Among the Mad
Author: Jacqueline Winspear
Published: February 17, 2009
Hardcover: 303 pages
Source: borrowed from the library
My Rating: 3.5 stars
Synopsis (from GoodReads): It’s Christmas Eve 1931. On the way to see a client, Maisie Dobbs witnesses a man commit suicide on a busy London street. The following day, the prime minister’s office receives a letter threatening a massive loss of life if certain demands are not met—and the writer mentions Maisie by name. After being questioned and cleared by Detective Chief Superintendent Robert MacFarlane of Scotland Yard’s elite Special Branch, she is drawn into MacFarlane’s personal fiefdom as a special adviser on the case. Meanwhile, Billy Beale, Maisie’s trusted assistant, is once again facing tragedy as his wife, who has never recovered from the death of their young daughter, slips further into melancholia’s abyss. Soon Maisie becomes involved in a race against time to find a man who proves he has the knowledge and will to inflict death and destruction on thousands of innocent people. And before this harrowing case is over, Maisie must navigate a darkness not encountered since she was a nurse in wards filled with shell-shocked men.
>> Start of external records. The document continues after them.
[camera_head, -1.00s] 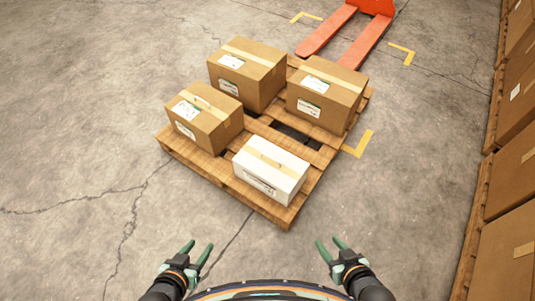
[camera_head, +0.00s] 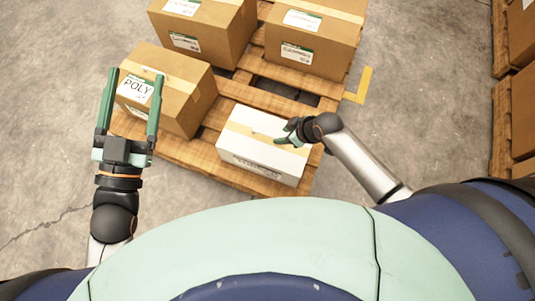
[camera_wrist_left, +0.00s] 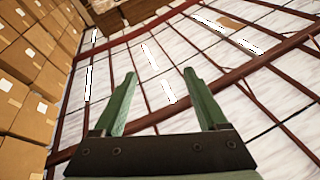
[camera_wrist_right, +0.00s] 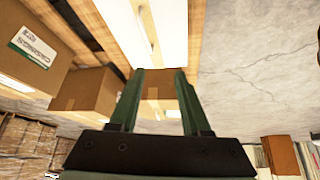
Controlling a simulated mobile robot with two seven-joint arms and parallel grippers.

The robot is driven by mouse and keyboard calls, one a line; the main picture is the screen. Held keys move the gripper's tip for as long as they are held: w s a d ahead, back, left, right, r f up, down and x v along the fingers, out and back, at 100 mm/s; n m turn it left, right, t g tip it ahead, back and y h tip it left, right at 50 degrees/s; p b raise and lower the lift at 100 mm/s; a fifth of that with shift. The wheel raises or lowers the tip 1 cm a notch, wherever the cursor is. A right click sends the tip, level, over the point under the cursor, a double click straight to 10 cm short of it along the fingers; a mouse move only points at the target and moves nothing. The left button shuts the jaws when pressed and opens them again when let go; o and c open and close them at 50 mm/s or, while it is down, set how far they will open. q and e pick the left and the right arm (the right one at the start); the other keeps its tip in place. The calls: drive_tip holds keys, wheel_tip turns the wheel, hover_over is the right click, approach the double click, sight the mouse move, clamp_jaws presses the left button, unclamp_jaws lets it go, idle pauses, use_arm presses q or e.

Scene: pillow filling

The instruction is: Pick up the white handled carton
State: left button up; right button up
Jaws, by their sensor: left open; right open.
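The white carton (camera_head: 262,165) sits at the near corner of the pallet in the head view, with a tan tape strip along its top. It also shows at the top of the right wrist view (camera_wrist_right: 118,20), with a thin pale handle on it. My right gripper (camera_head: 284,131) is over the carton's right part, open and empty; the head view does not show whether it touches. Its fingers (camera_wrist_right: 160,72) stand apart in the right wrist view. My left gripper (camera_head: 133,75) is open, in front of the left brown box in the head view. Its left wrist view shows the roof.
Brown boxes stand on the wooden pallet (camera_head: 190,155): one at left (camera_head: 180,95), one behind (camera_head: 215,35), one at back right (camera_head: 320,35). Stacked boxes (camera_head: 515,95) line the right side. Bare concrete floor (camera_head: 425,110) lies between them and the pallet.

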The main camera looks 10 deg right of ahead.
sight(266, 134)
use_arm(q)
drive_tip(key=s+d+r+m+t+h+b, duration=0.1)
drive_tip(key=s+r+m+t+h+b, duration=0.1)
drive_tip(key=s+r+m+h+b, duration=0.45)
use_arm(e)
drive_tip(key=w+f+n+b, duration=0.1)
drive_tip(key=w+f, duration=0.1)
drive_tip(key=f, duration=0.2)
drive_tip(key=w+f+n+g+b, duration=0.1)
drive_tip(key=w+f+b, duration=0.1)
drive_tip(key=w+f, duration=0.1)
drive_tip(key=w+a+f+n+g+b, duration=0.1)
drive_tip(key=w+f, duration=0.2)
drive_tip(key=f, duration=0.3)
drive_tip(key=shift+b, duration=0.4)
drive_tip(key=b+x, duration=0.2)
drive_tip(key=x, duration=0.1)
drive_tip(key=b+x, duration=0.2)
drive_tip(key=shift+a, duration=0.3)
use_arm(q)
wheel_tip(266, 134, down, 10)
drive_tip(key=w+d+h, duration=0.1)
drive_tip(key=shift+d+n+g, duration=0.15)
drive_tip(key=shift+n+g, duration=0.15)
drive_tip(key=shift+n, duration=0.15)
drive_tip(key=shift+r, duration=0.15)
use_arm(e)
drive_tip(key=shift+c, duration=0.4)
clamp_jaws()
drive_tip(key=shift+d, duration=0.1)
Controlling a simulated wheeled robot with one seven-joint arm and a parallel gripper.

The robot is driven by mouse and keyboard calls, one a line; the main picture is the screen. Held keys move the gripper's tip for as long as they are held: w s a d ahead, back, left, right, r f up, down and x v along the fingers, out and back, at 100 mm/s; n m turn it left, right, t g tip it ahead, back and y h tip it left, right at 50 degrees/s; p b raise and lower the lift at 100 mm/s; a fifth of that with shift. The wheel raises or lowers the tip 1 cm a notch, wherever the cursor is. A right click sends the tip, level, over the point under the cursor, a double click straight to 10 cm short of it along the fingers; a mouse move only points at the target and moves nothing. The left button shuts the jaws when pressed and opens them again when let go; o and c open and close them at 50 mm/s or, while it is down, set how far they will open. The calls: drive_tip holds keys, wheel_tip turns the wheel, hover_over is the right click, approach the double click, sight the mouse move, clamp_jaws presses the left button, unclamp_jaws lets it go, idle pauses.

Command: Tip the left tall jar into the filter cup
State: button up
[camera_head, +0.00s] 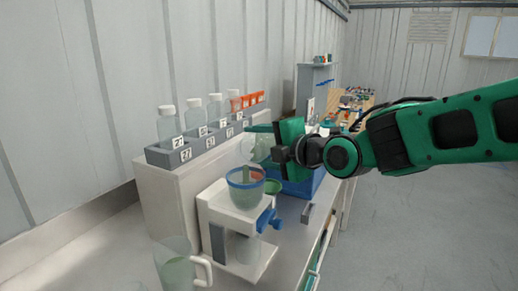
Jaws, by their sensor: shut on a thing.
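My gripper (268,140), green and black, reaches in from the right and is shut on a clear, pale jar (254,149). The jar looks tilted, with a round end showing, and my gripper hides part of it. I cannot tell from this view which tall jar it is. The filter cup (245,190) is clear with a blue rim and sits on a white stand just below the jar. The jar is close above the cup's rim. A greenish streak shows in the cup, and I cannot tell whether it is poured liquid.
A clear pitcher (176,268) stands front left.

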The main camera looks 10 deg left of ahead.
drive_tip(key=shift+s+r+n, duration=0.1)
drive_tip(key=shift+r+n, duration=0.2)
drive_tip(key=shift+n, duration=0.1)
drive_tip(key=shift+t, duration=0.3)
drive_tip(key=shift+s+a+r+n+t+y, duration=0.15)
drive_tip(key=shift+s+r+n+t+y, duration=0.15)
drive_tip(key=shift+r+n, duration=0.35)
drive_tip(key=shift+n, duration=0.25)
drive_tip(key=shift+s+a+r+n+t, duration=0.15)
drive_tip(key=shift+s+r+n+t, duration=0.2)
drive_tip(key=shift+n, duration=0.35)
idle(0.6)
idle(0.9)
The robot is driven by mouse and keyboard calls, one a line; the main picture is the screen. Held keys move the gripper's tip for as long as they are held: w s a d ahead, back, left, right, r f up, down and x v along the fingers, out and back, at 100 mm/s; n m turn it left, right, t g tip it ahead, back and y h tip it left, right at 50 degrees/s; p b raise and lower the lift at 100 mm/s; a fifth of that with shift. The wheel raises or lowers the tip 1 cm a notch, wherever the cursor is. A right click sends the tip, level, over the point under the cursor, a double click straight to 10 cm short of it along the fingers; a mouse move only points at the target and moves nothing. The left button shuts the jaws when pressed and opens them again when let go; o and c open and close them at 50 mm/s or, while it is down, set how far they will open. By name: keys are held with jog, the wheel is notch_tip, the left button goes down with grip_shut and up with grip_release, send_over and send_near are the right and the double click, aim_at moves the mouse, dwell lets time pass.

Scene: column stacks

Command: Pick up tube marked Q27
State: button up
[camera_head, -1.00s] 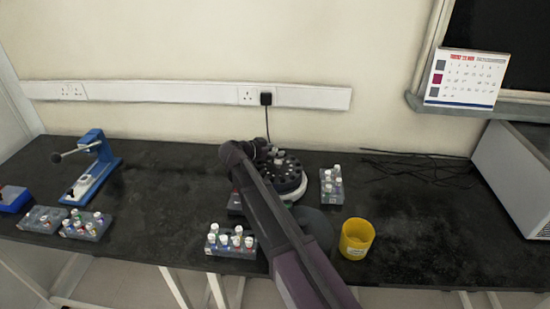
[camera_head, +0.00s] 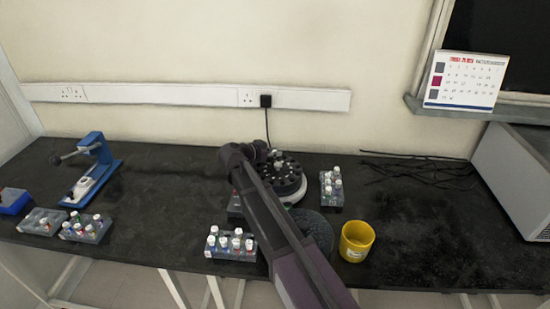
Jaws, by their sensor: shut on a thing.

My Thoughts: I really enjoy the Maisie Dobbs series and this book just made me love the series even more. Still centered around the after effects of World War I, Maisie must work with Scotland Yard to find a madman before he goes on a killing spree in London. I thought that this novel was her most engaging to date. Maybe that it was on a bigger scale than before, but there was something that really pulled me to this story. I loved the mystery of this one and the people that she got to work with at Scotland Yard. I also liked Billy's story in this novel. I liked the way that Winspear brought up the difficulty of losing a child and the impact that it can have on a family, especially around the holidays. I felt like this whole novel was a great addition to this series and I hope that it grows from this one, with Maisie taking on bigger cases and not entirely focused on WWI.